━━━━━ Material supplied ━━━━━

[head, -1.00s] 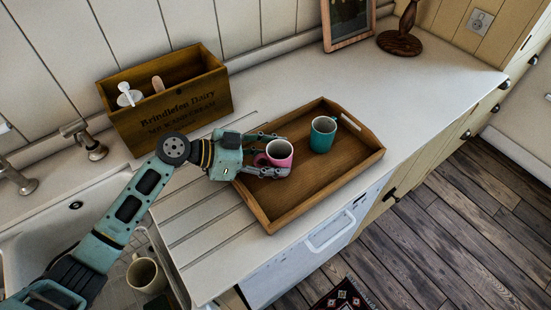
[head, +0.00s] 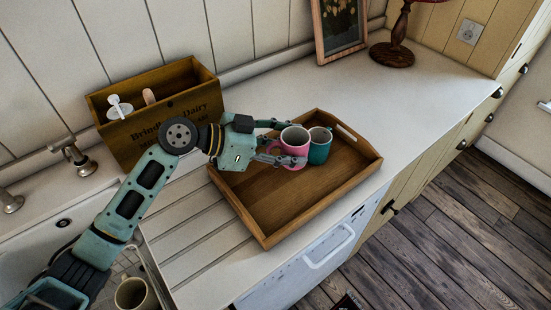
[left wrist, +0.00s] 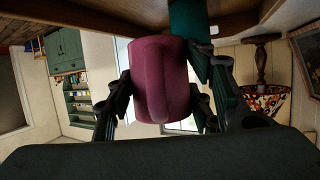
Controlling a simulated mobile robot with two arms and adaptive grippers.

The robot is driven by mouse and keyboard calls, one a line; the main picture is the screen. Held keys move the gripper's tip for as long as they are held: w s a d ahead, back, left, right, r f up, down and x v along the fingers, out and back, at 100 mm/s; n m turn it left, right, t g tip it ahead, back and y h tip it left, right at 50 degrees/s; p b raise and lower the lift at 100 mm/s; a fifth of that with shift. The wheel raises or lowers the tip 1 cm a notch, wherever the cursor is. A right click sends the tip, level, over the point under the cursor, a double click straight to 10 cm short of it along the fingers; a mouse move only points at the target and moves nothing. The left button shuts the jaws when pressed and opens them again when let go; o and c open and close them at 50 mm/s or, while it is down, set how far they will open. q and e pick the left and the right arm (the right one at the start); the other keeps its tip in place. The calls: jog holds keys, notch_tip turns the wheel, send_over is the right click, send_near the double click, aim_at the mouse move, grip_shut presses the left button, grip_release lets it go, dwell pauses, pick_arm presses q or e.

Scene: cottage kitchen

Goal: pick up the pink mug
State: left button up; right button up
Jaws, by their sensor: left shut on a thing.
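The pink mug (head: 291,142) is held in my left gripper (head: 283,143), which is shut on its sides. It appears raised above the wooden tray (head: 262,214). In the left wrist view the pink mug (left wrist: 161,80) sits between the two fingers, its handle facing the camera. A teal mug (head: 320,148) stands on the tray just right of the pink mug, partly hidden by it. The teal mug also shows behind it in the left wrist view (left wrist: 188,20). My right gripper is not in view.
A wooden crate (head: 185,108) with utensils stands behind my arm at left. A framed picture (head: 340,28) and a lamp base (head: 392,53) stand at the back. A cream mug (head: 135,294) is in the sink area at lower left. The counter right of the tray is clear.

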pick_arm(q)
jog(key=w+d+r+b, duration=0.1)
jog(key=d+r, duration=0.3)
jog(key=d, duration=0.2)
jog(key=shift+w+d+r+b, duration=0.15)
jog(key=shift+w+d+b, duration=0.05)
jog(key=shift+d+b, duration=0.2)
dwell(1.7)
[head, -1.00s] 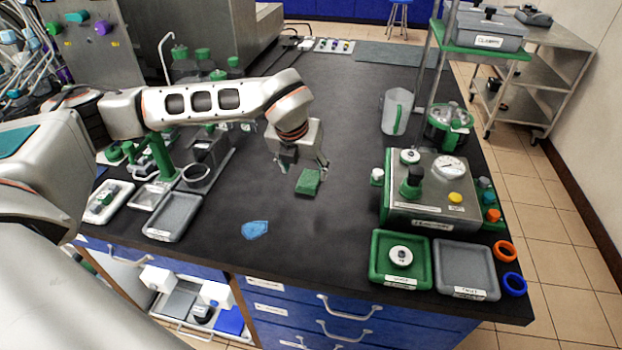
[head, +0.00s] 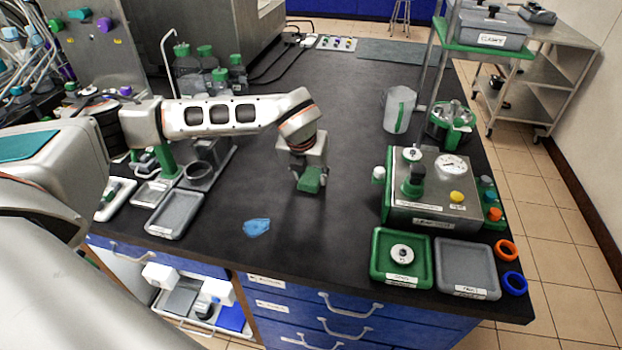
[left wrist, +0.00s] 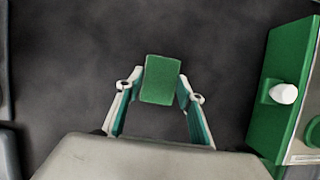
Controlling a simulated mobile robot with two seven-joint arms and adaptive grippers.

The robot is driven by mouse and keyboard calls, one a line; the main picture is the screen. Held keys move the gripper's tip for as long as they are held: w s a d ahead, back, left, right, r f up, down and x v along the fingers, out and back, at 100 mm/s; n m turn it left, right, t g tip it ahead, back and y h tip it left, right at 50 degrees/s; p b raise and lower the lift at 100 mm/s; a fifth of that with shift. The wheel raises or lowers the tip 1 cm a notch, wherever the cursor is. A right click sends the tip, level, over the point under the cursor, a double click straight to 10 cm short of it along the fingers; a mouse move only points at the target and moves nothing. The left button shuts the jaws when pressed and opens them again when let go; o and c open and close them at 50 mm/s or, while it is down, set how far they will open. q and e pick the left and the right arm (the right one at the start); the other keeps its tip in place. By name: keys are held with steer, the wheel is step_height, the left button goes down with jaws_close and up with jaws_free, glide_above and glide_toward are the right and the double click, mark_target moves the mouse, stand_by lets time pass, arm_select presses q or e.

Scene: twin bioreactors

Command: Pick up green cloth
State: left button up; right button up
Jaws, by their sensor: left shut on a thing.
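The green cloth (head: 311,180) is a small folded green block over the middle of the dark bench. My left gripper (head: 309,183) is shut on it, with a finger on each side. In the left wrist view the cloth (left wrist: 161,80) sits between the two fingertips of my left gripper (left wrist: 161,92). I cannot tell for sure how far the cloth is above the bench. My right gripper is not in view.
A blue cloth (head: 256,227) lies nearer the front edge. A grey tray (head: 174,214) is at the left. At the right are a steel device (head: 433,208), a green tray (head: 376,262) and another grey tray (head: 467,266). The bench between is clear.

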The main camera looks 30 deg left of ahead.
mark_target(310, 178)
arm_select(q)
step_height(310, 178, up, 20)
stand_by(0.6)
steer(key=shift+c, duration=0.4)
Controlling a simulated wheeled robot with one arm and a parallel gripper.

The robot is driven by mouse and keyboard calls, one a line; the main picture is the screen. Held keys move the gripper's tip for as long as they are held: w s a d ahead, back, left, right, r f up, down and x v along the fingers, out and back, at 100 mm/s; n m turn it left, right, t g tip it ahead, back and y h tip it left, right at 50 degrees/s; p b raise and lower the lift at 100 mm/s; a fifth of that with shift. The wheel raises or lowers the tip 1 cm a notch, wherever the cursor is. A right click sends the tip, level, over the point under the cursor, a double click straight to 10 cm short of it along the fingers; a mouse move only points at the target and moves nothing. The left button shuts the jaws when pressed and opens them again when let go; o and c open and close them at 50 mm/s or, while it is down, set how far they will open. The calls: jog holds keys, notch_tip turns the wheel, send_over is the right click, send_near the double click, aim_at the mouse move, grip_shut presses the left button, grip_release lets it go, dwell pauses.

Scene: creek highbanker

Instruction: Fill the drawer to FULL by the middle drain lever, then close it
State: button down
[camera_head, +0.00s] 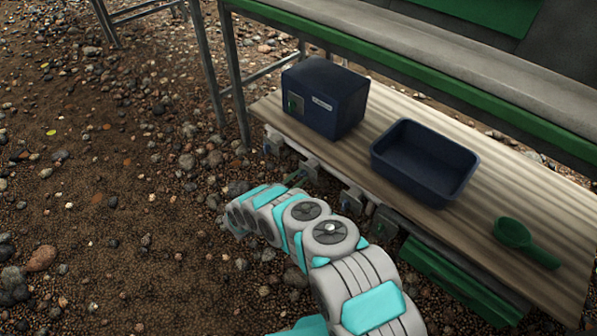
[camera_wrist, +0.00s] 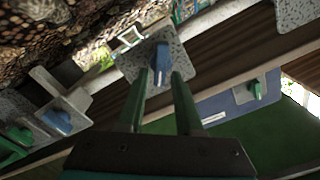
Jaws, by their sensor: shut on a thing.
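Several small levers on grey plates run along the front edge of the bench board. In the wrist view, my gripper (camera_wrist: 160,78) has its two green fingers on either side of a blue lever (camera_wrist: 161,55) on a speckled plate, shut on its handle. In the head view, my gripper (camera_head: 295,178) reaches up to a lever plate (camera_head: 310,168) below the dark blue box; the handle is too small to make out there. A second blue lever (camera_wrist: 58,121) is apart at the left of the wrist view. A green ribbed piece (camera_head: 458,282) under the board may be the drawer; its fill is hidden.
On the board (camera_head: 500,195) stand the dark blue box (camera_head: 340,97) with a green knob, an empty blue tray (camera_head: 425,162) and a green scoop (camera_head: 525,240). Metal legs (camera_head: 208,65) stand behind left. Open gravel lies left of the bench.

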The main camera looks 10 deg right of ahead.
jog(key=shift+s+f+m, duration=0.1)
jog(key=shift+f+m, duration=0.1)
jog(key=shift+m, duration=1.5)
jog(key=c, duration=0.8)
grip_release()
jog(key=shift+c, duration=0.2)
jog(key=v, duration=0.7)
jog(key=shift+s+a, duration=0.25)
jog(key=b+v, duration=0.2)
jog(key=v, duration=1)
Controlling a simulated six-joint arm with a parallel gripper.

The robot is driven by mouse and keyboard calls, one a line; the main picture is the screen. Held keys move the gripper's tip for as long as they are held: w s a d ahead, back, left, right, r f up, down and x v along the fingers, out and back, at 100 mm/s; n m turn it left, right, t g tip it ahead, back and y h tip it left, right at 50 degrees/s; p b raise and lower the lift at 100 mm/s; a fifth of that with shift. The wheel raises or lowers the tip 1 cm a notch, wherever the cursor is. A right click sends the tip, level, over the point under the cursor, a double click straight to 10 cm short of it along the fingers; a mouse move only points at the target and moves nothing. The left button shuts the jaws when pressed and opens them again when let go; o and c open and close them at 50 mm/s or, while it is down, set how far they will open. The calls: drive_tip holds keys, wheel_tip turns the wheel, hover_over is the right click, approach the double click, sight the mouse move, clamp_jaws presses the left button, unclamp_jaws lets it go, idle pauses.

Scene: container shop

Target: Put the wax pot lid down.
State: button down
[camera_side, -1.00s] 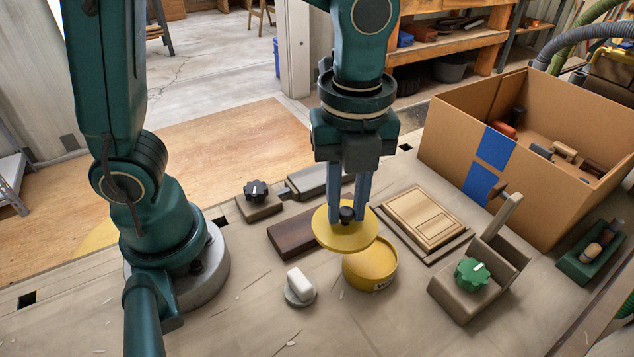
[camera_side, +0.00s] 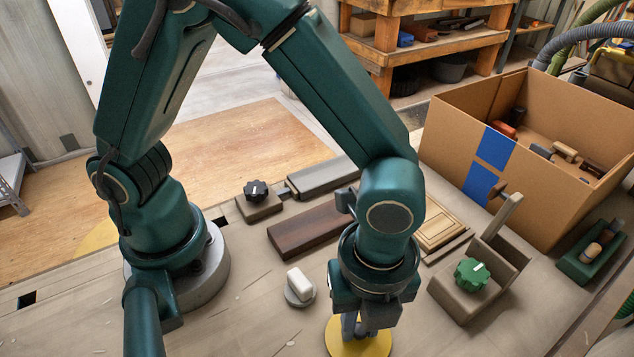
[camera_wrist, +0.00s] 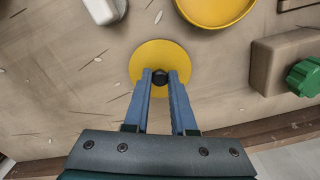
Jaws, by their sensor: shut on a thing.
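The wax pot lid is a flat yellow disc with a small black knob, low over the bench near its front edge in the side view (camera_side: 376,347). It also shows in the wrist view (camera_wrist: 150,55). My gripper (camera_side: 357,331) is shut on the lid's knob, fingers pointing down, also seen in the wrist view (camera_wrist: 160,77). I cannot tell whether the lid touches the bench. The yellow wax pot (camera_wrist: 215,8) is at the top of the wrist view, apart from the lid; my arm hides it in the side view.
A green knob (camera_side: 471,274) on a wooden block stands to the right. A dark wood bar (camera_side: 307,230), a wooden panel (camera_side: 437,228) and a cardboard box (camera_side: 545,205) are farther back.

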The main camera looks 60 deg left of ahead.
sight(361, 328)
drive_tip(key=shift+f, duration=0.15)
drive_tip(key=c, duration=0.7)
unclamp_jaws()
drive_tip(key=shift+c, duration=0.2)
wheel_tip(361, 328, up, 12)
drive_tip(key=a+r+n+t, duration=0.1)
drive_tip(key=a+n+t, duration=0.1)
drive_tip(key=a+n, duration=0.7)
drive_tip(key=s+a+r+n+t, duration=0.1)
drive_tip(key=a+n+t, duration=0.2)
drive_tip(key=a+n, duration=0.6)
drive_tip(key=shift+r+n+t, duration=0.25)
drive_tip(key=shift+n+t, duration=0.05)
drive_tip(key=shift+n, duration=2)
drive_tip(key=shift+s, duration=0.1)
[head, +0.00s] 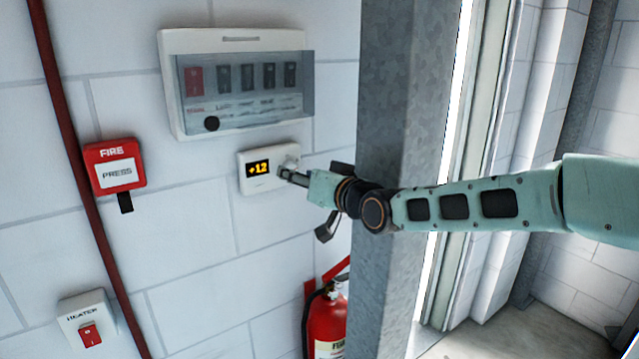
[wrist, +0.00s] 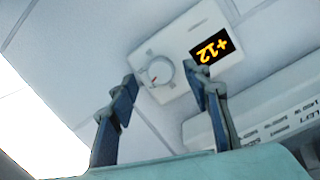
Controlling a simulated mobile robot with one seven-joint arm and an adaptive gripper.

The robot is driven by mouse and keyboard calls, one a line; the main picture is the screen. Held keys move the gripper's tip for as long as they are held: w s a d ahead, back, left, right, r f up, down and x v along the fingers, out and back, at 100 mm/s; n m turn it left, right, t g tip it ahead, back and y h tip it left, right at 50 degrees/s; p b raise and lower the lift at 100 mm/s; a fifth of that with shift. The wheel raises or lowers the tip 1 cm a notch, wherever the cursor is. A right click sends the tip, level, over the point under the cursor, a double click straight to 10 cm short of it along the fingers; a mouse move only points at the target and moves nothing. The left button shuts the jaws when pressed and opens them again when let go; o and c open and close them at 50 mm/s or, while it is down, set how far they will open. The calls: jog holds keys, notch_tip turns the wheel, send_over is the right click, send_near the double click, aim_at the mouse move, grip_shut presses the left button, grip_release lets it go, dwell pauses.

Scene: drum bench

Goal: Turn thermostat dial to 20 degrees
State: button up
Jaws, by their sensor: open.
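The thermostat (head: 262,183) is a white box on the white block wall, with a lit display reading +12 in yellow. In the wrist view the thermostat (wrist: 182,32) shows its round white dial (wrist: 158,72) with a small red mark. My gripper (head: 284,172) is at the right side of the thermostat in the head view and covers much of the dial there. In the wrist view my gripper (wrist: 161,80) is open, with one finger on each side of the dial. I cannot tell whether the fingers touch it.
A breaker panel (head: 180,120) with a clear cover is just above the thermostat. A red fire button (head: 115,153), a heater switch (head: 72,318) and a red pipe (head: 62,110) are left. A fire extinguisher (head: 326,325) hangs below. A grey steel column (head: 395,100) stands right, behind my arm.

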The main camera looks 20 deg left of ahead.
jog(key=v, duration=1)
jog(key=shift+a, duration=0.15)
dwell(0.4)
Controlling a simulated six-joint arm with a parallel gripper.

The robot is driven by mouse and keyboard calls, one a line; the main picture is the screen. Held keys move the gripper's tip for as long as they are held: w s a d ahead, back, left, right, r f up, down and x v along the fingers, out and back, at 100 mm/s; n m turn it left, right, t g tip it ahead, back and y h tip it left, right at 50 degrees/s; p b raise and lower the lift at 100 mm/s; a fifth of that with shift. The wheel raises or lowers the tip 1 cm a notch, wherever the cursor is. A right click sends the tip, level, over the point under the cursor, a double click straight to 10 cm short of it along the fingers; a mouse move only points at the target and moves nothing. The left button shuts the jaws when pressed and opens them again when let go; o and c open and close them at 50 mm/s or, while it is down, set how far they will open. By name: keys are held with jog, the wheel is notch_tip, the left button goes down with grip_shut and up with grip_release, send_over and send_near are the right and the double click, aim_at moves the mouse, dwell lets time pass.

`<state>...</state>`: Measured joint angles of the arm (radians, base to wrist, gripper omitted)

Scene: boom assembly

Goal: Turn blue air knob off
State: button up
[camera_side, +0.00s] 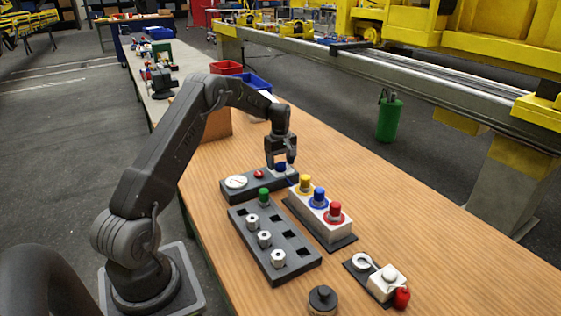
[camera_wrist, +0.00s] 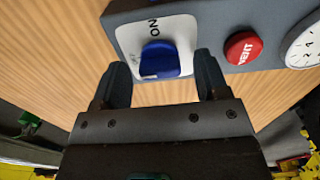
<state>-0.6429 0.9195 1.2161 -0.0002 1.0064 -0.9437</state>
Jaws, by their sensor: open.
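The blue air knob (camera_wrist: 159,58) sits on a white plate with an "ON" label (camera_wrist: 152,26), on the dark control panel. The label reads upside down in the wrist view. In the side view the blue knob (camera_side: 281,167) is at the right end of the panel (camera_side: 246,183), partly hidden by my gripper (camera_side: 284,159). My gripper (camera_wrist: 162,72) is open and points down at the knob. In the wrist view its two fingers lie on either side of the knob, apart from it. I cannot tell the exact height gap or the knob's set position.
Beside the knob are a red "VENT" button (camera_wrist: 243,48) and a round gauge (camera_wrist: 303,47). A white block with yellow, blue and red knobs (camera_side: 320,217) stands close by. A dark tray with metal parts (camera_side: 274,245) is nearer.

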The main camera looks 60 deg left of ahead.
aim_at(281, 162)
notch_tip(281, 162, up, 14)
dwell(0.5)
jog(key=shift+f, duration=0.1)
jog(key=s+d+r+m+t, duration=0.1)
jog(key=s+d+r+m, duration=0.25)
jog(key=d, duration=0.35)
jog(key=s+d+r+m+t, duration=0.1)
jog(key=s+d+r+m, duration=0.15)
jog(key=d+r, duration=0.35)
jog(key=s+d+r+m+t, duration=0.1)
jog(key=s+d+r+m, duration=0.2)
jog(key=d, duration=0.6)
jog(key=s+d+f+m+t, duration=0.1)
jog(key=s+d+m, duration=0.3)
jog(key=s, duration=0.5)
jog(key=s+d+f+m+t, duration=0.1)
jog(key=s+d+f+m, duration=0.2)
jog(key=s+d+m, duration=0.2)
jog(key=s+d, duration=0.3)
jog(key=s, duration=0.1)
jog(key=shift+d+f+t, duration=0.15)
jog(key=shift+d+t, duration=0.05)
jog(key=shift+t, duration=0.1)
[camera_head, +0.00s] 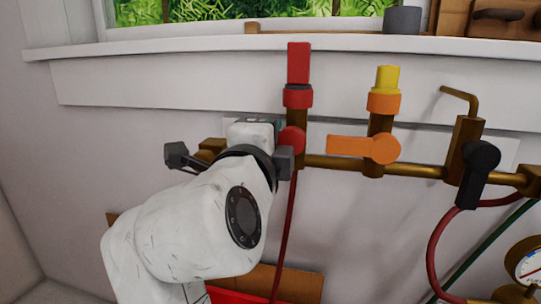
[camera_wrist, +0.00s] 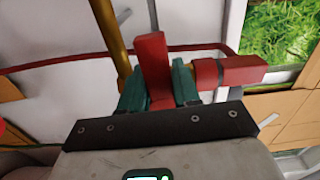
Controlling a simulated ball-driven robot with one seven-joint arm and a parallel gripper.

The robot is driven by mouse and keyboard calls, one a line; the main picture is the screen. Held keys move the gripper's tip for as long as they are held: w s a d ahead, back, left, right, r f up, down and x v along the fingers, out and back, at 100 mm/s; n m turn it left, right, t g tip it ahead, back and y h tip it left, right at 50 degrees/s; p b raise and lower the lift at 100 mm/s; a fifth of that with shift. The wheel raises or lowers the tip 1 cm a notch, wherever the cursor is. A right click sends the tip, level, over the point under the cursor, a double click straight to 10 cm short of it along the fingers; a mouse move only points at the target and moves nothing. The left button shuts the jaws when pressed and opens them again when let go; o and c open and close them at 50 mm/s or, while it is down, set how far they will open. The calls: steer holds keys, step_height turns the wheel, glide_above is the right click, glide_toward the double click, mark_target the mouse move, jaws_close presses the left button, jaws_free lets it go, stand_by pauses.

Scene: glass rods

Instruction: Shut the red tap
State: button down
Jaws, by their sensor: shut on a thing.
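The red tap shows in the head view by its round red hub (camera_head: 292,139), below a red collar and an upright red hose end (camera_head: 298,64). My wrist and gripper hide its handle there. In the wrist view the red handle (camera_wrist: 152,55) sits between the two teal fingers of my gripper (camera_wrist: 157,84), which is shut on it. The handle lies crosswise to the red collar and hose end (camera_wrist: 230,71), which point right in that view. It runs roughly alongside the brass pipe (camera_wrist: 110,45).
Right of the red tap, an orange tap (camera_head: 362,147) with its handle pointing left and a black tap (camera_head: 478,172) sit on the same brass pipe (camera_head: 416,170). A gauge (camera_head: 528,266) is at lower right. A window sill (camera_head: 200,46) runs above. A thin red hose hangs below the red tap.

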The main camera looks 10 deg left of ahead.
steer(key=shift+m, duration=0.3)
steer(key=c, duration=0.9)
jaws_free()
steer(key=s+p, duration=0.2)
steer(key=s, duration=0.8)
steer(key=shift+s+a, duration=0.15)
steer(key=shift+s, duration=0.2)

━━━━━

### Objective
Look through the lines above and collect those with the word "seven".

### Task solution
Controlling a simulated mobile robot with two seven-joint arms and adaptive grippers.
Controlling a simulated mobile robot with one seven-joint arm and an adaptive gripper.
Controlling a simulated ball-driven robot with one seven-joint arm and a parallel gripper.

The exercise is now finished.